そして有休休暇を取得した日や取得日数なども、年次有給休暇管理簿に記録し3年間保存することも義務づけられています。
給与計算
従業員ごとの勤怠を把握し、残業手当や各種手当など含め給与計算を行います。
社会保険料や雇用保険料など、控除する金額を正しく計算しておくことが必要です。
法定三帳簿の管理
法定三帳簿とは企業に整備・管理・保管が義務づけられている帳簿で、
- ・労働者名簿
- ・賃金台帳
- ・出勤簿
の3つの書類です。
法定三帳簿を適切に管理することも労務管理の業務の1つとなっています。
職場の安全衛生管理・従業員の健康管理
職場の安全衛生・健康管理を行うことは労働安全衛生法で規定されているため、
- ・衛生管理者などの選任
- ・安全衛生教育の実施
- ・健康診断やストレスチェックの実施
など適切に行うようにしてください。
職場におけるハラスメント対策
従業員が働きやすい労働環境を整備するために、職場でハラスメントが起きないように対策することも必要です。
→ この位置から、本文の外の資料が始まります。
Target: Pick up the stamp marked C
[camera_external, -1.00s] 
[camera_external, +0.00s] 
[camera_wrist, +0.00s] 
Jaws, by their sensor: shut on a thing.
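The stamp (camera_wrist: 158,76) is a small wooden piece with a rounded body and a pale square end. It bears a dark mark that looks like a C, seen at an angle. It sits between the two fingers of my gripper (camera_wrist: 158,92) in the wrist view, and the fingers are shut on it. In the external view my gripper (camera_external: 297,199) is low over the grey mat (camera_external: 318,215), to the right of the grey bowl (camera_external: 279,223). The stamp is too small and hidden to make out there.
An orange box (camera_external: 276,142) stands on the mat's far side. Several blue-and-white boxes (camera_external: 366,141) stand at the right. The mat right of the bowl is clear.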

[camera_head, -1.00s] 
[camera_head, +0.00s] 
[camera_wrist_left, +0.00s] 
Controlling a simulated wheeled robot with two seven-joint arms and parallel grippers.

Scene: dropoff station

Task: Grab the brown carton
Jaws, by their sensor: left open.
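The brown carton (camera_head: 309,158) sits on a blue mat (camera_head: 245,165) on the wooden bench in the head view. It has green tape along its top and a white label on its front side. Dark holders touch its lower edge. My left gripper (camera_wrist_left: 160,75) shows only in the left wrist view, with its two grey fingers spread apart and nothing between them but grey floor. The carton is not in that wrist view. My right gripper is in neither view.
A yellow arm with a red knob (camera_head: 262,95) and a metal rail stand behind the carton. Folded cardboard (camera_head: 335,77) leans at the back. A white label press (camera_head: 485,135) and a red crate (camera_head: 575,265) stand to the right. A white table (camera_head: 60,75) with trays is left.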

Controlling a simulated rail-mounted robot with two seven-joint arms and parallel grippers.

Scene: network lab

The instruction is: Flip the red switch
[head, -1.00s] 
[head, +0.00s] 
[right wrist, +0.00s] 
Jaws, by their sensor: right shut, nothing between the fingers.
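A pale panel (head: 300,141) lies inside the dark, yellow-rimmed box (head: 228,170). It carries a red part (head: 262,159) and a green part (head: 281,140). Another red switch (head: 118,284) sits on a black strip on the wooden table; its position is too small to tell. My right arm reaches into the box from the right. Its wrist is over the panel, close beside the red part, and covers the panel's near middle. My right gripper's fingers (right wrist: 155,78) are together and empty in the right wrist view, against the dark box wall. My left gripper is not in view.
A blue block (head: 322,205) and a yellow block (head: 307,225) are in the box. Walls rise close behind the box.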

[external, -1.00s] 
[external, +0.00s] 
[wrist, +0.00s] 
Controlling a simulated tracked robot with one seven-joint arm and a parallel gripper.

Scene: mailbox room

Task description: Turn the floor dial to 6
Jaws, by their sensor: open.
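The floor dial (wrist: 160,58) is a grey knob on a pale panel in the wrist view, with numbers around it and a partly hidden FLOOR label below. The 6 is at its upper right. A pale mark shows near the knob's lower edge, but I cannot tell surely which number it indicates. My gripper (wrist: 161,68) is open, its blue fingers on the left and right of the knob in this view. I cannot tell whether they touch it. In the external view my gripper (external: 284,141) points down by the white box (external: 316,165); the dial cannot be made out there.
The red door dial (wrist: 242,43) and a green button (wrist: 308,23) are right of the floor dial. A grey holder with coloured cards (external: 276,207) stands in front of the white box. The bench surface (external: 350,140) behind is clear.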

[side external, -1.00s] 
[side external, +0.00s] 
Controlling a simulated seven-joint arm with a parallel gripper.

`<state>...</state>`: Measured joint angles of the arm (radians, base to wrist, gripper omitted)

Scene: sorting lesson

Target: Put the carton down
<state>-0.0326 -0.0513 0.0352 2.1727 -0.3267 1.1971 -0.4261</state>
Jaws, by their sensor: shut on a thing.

職場で発生しやすいハラスメントとして挙げられるのは、
- ・パワーハラスメント
- ・マタニティハラスメント
- ・パタニティハラスメント
などです。
ハラスメントは現在、社会問題として取り上げられることが多いですが、改正労働施策総合推進法(パワハラ防止法)が施行されたことで、大企業では職場のパワハラ防止対策が義務づけられています。
中小企業は2022年3月31日まで努力義務とされていますが、2022年4月1日からは義務化されます。
- ・社内方針の明確化・周知
- ・相談業務の体制づくり
- ・パワハラが発生したときの対応
など適切に行うようにしましょう。
他にも労災が発生したときや労務トラブルへの対応なども労務管理に含まれます。
まとめ
会社経営において労務管理は重要なことであり、従業員のモチベーションをあげて生産性を向上させる上でも大切です。
適切に管理できていなければ、コンプライアンス遵守にもつながらないため、労務管理担当者を決めて業務を行うようにしましょう。
安心して従業員に働いてもらえることができるようになり、生産性も上がれば抱えている問題も解決しやすくなり、企業の発展にもつながります。